WRITTEN PROBLEM:
Please copy the lines below exactly, from the first one through the line showing "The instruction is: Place".

THE RECORDS:
----
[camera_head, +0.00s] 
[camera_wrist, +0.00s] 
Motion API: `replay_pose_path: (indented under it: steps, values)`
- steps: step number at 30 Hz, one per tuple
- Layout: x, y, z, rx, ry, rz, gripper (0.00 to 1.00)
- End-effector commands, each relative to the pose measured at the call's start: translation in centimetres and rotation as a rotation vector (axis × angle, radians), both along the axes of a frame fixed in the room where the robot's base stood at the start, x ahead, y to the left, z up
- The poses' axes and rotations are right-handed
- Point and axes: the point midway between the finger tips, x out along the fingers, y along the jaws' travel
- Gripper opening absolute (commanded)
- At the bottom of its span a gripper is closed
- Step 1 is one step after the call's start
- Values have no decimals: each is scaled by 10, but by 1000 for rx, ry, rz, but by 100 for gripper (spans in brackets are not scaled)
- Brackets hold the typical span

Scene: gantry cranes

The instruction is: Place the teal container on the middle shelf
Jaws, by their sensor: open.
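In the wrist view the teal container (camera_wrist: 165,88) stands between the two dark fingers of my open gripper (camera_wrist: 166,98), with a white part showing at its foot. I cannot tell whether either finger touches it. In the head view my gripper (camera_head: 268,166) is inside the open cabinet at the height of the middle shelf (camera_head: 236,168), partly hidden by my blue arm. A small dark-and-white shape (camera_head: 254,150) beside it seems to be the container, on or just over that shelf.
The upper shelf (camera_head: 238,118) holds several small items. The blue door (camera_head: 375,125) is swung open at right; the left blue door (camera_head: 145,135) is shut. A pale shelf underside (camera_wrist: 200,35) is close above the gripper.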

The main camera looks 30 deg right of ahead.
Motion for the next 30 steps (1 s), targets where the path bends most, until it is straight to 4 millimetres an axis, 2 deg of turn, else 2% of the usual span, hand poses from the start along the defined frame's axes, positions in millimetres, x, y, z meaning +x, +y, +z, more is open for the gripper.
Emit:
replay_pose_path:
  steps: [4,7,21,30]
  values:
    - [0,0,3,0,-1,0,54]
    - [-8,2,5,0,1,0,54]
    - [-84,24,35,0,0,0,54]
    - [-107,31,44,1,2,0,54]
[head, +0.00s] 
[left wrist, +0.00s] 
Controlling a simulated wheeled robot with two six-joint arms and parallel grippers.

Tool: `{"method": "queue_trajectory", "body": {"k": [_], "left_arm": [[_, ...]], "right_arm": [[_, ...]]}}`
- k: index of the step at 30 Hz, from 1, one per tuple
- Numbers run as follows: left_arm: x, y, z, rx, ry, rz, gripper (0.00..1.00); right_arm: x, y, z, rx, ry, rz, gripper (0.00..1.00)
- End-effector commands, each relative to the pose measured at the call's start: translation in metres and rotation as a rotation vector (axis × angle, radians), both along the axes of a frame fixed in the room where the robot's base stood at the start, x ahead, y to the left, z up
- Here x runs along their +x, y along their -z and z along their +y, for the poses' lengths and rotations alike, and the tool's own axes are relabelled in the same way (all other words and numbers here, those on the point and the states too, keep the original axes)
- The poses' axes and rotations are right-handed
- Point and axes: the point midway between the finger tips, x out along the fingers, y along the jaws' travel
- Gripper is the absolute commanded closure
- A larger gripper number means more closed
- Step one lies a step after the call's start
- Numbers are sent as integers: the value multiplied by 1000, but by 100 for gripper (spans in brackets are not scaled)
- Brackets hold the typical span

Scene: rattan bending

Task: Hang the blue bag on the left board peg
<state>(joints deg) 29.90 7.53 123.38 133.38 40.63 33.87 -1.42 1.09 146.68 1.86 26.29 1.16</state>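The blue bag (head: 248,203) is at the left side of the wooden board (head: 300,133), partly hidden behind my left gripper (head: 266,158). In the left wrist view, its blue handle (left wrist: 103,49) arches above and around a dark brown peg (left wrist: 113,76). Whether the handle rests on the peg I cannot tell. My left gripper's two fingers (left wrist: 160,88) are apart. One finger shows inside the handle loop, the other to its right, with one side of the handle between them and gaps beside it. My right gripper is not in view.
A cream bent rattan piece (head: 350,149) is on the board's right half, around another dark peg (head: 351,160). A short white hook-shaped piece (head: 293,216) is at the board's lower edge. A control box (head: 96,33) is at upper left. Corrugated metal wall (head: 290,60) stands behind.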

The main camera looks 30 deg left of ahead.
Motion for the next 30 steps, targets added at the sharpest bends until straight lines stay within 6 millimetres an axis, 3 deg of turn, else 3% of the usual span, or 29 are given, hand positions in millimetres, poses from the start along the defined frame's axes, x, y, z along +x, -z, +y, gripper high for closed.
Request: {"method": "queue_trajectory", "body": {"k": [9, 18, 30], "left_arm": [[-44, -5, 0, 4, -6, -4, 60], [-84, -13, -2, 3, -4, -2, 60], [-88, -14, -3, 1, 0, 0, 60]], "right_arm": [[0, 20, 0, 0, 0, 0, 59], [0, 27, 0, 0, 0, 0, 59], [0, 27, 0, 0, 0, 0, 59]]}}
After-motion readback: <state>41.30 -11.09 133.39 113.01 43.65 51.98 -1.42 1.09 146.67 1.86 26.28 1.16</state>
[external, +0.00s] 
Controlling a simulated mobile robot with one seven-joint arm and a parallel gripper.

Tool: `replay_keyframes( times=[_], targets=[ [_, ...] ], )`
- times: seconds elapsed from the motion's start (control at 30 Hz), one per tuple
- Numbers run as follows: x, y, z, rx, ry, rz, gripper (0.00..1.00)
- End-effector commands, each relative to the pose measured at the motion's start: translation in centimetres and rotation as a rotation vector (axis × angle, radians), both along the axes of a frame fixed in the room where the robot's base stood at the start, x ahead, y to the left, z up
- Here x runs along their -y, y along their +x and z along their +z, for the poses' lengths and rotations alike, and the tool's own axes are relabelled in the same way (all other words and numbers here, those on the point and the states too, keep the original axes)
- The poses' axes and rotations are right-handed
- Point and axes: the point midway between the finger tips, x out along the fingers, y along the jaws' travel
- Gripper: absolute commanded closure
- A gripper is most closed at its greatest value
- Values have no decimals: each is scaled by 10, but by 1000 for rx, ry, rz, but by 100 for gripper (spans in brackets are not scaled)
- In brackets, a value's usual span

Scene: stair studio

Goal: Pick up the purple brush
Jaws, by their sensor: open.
----
RESPONSE BELOW:
[camera_head, +0.00s] 
[camera_wrist, +0.00s] 
Motion API: `replay_pose_path: (indented under it: steps, values)`
- steps: step number at 30 Hz, one per tuple
- Layout: x, y, z, rx, ry, rz, gripper (0.00 to 1.00)
- End-effector commands, each relative to the pose measured at the call's start: translation in centimetres and rotation as a rotation vector (axis × angle, radians), both along the axes of a frame fixed in the room where the robot's base stood at the start, x ahead, y to the left, z up
- The poses' axes and rotations are right-handed
- Point and axes: the point midway between the finger tips, x out along the fingers, y along the jaws' travel
- Gripper opening absolute (commanded)
- At the bottom of its span a gripper is closed
- Step 1 is one step after the call's start
- Values have no decimals: each is scaled by 10, but by 1000 for rx, ry, rz, but by 100 for gripper (spans in brackets are not scaled)
- Brackets hold the typical span

Scene: gantry cranes

The instruction is: Place the teal container on the middle shelf

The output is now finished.